Given problem :: How many lines of these records hold the string "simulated"? Reply with the number alone.

##### Dataset extract #####

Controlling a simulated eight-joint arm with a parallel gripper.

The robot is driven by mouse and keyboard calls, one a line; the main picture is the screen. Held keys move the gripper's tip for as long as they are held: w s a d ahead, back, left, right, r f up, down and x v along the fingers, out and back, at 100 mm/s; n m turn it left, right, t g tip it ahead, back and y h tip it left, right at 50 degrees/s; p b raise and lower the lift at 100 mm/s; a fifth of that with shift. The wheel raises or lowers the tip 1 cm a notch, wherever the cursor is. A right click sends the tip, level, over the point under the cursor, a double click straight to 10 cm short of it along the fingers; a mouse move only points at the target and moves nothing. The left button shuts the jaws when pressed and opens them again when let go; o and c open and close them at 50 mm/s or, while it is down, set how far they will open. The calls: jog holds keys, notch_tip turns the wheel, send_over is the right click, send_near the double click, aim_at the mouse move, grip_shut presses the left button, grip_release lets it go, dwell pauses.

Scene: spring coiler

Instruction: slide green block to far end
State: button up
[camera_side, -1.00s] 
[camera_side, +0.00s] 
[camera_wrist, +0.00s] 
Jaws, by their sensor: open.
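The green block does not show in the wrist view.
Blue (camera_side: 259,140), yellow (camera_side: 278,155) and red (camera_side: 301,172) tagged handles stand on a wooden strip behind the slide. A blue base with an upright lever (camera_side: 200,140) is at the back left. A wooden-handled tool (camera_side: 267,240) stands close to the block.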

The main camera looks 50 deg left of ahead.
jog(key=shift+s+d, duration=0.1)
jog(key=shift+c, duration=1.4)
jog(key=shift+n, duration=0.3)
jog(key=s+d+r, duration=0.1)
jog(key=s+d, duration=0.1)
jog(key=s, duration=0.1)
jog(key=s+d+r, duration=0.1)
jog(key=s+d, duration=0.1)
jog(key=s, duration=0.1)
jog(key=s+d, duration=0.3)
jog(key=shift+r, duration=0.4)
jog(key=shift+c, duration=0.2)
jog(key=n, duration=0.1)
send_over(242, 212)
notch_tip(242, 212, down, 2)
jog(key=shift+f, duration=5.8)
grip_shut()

#####
##### Dataset extract #####

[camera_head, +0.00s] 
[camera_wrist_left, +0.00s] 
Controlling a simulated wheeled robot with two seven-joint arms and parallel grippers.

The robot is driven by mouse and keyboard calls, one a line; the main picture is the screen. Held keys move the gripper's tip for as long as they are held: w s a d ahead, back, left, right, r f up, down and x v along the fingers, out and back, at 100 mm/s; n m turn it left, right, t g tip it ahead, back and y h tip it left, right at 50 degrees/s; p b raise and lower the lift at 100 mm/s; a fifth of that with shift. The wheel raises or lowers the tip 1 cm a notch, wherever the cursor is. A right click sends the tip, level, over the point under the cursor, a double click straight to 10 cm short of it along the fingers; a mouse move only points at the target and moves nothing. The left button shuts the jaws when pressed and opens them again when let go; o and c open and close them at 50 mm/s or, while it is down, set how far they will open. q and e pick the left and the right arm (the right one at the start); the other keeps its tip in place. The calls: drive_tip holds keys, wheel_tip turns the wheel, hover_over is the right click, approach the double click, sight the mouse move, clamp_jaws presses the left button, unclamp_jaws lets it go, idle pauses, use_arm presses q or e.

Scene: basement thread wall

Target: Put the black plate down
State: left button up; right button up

#####

Solution for this task :: 2